Kendall-Miller said she's fine with the state's effort to work with tribes but not by hijacking the case and tribes' ability to put land into trust.
What the state really wants "is protection from a loss in the courts for so long as necessary to secure Congressional relief," Kendall-Miller says in a brief opposing the state's request. This kind of "gamesmanship" goes far beyond the capacity of the courts, she writes.
Richards argues in his filing that creating trust lands in Alaska would be a "monumental departure from the status quo" that could diminish the state's authority over "islands of land" that would be controlled by the federal government or a tribal entity.
Native trust lands could not be taxed by the state, and the state could lose the chance to manage and protect the land and its resources, he argues.
"Exercise of police powers and regulation of state resources are fundamental elements of state sovereignty," he writes.
But the Interior Department says that creating Indian Country in Alaska would give more than 200 tribes access to the same federal grants long enjoyed by their Lower 48 counterparts, encouraging economic opportunity in poor villages and more local control in rural areas hit hard by high levels of domestic violence, sexual assault and other social ills.
Interior's rule is not in conflict with the 1998 Venetie decision, when the U.S. Supreme Court found that Native lands in that case could not be considered Indian Country, Interior has said. Also, Alaska state courts would still generally have jurisdiction over most crimes and some civil matters in Indian Country in Alaska, the agency said.
The state for decades has had a contentious relationship with its tribes, and Gov. Bill Walker said during his campaign that the way to improve state-Native relations is for them to stop suing each other. He and Lt. Gov. Byron Mallott, an Alaska Native, have said they plan to improve the state's relationship with its tribes. But they have provided few details.
Spokespeople for Mallott, Richards and Walker said they could not comment on the pending litigation. Sens. Lisa Murkowski and Dan Sullivan also could not comment because the case is ongoing, their spokespeople said.

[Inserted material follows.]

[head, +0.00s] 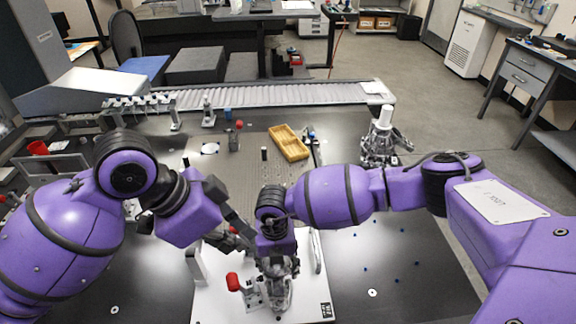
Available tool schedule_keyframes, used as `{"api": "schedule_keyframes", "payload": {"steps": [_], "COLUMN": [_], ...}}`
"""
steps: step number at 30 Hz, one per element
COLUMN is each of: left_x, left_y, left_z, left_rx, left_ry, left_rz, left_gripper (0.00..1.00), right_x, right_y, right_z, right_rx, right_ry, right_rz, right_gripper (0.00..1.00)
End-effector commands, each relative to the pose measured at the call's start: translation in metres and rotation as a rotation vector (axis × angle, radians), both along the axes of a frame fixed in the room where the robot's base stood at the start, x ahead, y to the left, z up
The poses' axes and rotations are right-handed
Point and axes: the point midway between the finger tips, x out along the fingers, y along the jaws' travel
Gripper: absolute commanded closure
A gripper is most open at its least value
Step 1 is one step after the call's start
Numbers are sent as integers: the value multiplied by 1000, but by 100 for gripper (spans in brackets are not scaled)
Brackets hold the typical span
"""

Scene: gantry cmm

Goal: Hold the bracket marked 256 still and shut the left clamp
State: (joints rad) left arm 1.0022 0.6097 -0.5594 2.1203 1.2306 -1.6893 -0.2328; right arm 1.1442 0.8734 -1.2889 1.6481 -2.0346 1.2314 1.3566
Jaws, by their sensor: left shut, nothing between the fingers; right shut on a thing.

Grace Jang, Walker's press secretary, said: "We are looking at ways to improve the state's relationships with tribes, while still protecting the state's interest. We believe there is a lot of common ground to work from, so we are evaluating the options and opening the dialogue."
State attorneys have also said they want to work with tribal stakeholders and others in an unrelated state child-protection case involving the Indian Child Welfare Act, known as the Tununak II case for the village in Southwest Alaska that sued the state.
The state has won the case at the state Supreme Court but the tribe has asked for reconsideration. The state is asking for a 45-day extension to further develop its legal and policy approaches to issues raised by the tribe.
The hope is to make it easier for potential adoptive parents to file a formal adoption petition with the state, said Jacqueline Schafer, an assistant attorney general.
She said she did not know if the state's request in this particular case was part of a broader state approach to develop a tribal policy.
"I can't speak to that personally but it's meaningful at this stage of an appeal to reach out to the tribal stakeholders," she said. "It's a really positive step."
As for the trust lands case, originally brought by the Akiachak tribal government and others, Richards' briefs seem to provide clues to how the administration wants to work with tribes.
Richards notes that the new administration needs time to determine its position on trust lands and develop an informed and "cohesive policy regarding trust land and related tribal issues."
Walker has directed Mallott, Richards and other Cabinet members to "establish a working group to gather stakeholder input and explore a range of policy options" on those issues, Richards writes.
The process would be public, he said.
Kendall-Miller said a public process already took place last summer, when the Interior Department, before issuing its rule, received more than 150 comments at formal hearings while also consulting with tribes.
"The time has come for this long journey to end" so Alaska tribes can "finally secure the protections to which they are entitled by law," Kendall-Miller writes in opposition.
Richards argues that the central question in the case is whether the Alaska Native Claims Settlement Act of 1971 prevents the creation of new trust land in Alaska. The act created Alaska Native corporations and provided them with 44 million acres of land, while attempting to sever tribes from the land, he writes.
Alaska Natives supported that "groundbreaking" law, which set the state on a course radically different than the trust-land or reservation model used in the Lower 48, Richards argues.
For decades after the 1971 law passed, the Interior Secretary respected congressional intent. But the executive branch's position on the issue has evolved, even though Congress has not had the chance to weigh in on the shift, he argues.
Now, with the administration demonstrating a willingness to reevaluate the state's approach to the land-in-trust question, and two resolutions before the state Legislature calling for congressional and legislative action on Native sovereignty and trust lands, the state should have the chance to pursue alternatives to litigation, Richards said.
The decision to continue the case, seek congressional action or determine and implement strategies for "integrating trust land into Alaska's land ownership pattern" are decisions entrusted to an administration that only recently took office, Richards writes.
Kendall-Miller said any congressional compromise would only diminish Interior's decision. She said that Richards, in arguing that the Native Claims Act raises questions about trust land in Alaska, is simply reviving old arguments the state has already lost.
"The state AG's office could have cut and pasted this from prior pleadings," she said.
Kendall-Miller said the appellant court in the District of Columbia is expected to soon decide whether it will grant the delay.